DIRECTIONS FOR THIS TASK => Repeat the lines that follow, leaving nothing out.

DATA SECTION =>

= = =

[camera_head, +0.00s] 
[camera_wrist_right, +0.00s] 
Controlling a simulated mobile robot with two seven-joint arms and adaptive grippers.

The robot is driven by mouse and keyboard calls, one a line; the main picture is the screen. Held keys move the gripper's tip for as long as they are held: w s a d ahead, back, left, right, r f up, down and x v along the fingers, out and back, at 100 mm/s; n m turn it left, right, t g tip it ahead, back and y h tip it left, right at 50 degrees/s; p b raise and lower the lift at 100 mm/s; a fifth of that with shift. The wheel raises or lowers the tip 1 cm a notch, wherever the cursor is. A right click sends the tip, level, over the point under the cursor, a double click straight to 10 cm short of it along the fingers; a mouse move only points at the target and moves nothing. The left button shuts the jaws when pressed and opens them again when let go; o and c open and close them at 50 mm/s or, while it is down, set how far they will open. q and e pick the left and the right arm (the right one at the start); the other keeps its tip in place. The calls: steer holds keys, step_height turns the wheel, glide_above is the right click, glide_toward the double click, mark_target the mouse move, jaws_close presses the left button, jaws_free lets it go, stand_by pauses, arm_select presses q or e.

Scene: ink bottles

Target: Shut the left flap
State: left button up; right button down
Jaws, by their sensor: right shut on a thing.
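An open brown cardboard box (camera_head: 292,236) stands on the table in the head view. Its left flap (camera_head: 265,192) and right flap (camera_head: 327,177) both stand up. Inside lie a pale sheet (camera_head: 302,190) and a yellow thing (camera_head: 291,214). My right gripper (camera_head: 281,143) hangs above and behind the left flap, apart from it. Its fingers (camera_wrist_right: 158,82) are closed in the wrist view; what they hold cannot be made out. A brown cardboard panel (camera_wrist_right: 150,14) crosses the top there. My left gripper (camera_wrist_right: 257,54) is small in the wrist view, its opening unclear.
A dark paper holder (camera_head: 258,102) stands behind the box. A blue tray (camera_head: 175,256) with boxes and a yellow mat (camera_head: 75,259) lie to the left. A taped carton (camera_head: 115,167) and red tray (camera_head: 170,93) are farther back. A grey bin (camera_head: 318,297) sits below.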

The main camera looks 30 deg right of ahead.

= = =

OUTPUT =>
[camera_head, +0.00s] 
[camera_wrist_right, +0.00s] 
Controlling a simulated mobile robot with two seven-joint arms and adaptive grippers.

The robot is driven by mouse and keyboard calls, one a line; the main picture is the screen. Held keys move the gripper's tip for as long as they are held: w s a d ahead, back, left, right, r f up, down and x v along the fingers, out and back, at 100 mm/s; n m turn it left, right, t g tip it ahead, back and y h tip it left, right at 50 degrees/s; p b raise and lower the lift at 100 mm/s; a fifth of that with shift. The wheel raises or lowers the tip 1 cm a notch, wherever the cursor is. A right click sends the tip, level, over the point under the cursor, a double click straight to 10 cm short of it along the fingers; a mouse move only points at the target and moves nothing. The left button shuts the jaws when pressed and opens them again when let go; o and c open and close them at 50 mm/s or, while it is down, set how far they will open. q and e pick the left and the right arm (the right one at the start); the other keeps its tip in place. The calls: steer holds keys, step_height turns the wheel, glide_above is the right click, glide_toward the double click, mark_target the mouse move, jaws_close presses the left button, jaws_free lets it go, stand_by pauses, arm_select presses q or e.

Scene: ink bottles

Target: Shut the left flap
State: left button up; right button down
Jaws, by their sensor: right shut on a thing.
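An open brown cardboard box (camera_head: 292,236) stands on the table in the head view. Its left flap (camera_head: 265,192) and right flap (camera_head: 327,177) both stand up. Inside lie a pale sheet (camera_head: 302,190) and a yellow thing (camera_head: 291,214). My right gripper (camera_head: 281,143) hangs above and behind the left flap, apart from it. Its fingers (camera_wrist_right: 158,82) are closed in the wrist view; what they hold cannot be made out. A brown cardboard panel (camera_wrist_right: 150,14) crosses the top there. My left gripper (camera_wrist_right: 257,54) is small in the wrist view, its opening unclear.
A dark paper holder (camera_head: 258,102) stands behind the box. A blue tray (camera_head: 175,256) with boxes and a yellow mat (camera_head: 75,259) lie to the left. A taped carton (camera_head: 115,167) and red tray (camera_head: 170,93) are farther back. A grey bin (camera_head: 318,297) sits below.

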The main camera looks 30 deg right of ahead.

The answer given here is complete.